## Objective
Starting with the line that holds "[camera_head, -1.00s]", repeat each line through the last one below, exactly. Pictures stay out.

*****

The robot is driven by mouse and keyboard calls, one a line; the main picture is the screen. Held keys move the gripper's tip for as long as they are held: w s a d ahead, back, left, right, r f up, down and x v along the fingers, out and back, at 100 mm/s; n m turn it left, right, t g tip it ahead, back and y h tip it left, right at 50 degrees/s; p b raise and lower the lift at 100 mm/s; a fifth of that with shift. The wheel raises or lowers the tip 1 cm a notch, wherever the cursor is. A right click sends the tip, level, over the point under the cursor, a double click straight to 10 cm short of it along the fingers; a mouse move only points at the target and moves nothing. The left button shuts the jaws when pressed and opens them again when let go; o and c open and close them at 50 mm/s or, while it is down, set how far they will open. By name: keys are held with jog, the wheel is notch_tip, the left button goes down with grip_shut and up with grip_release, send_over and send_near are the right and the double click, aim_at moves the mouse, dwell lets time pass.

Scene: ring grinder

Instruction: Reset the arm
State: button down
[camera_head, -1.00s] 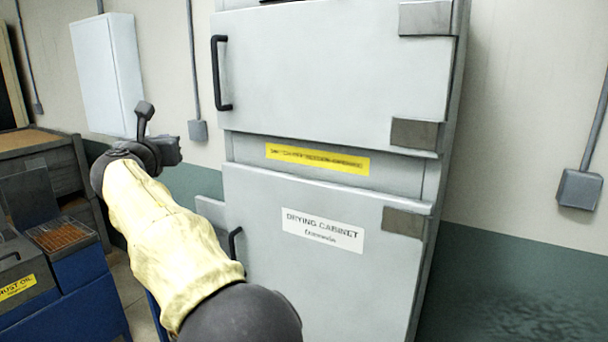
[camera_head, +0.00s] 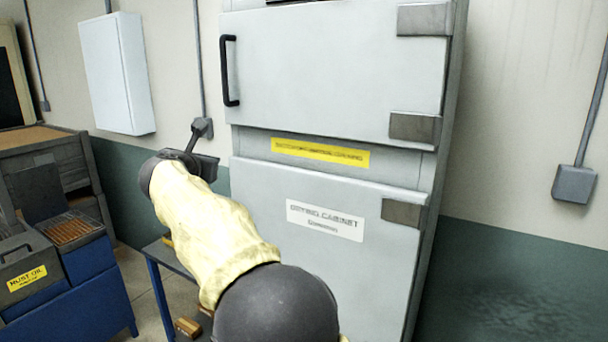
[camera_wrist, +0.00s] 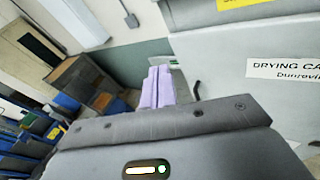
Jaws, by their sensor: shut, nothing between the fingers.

*****

## Solution below
[camera_head, -1.00s] 
[camera_head, +0.00s] 
[camera_wrist, +0.00s] 
Jaws, by their sensor: shut, nothing between the fingers.

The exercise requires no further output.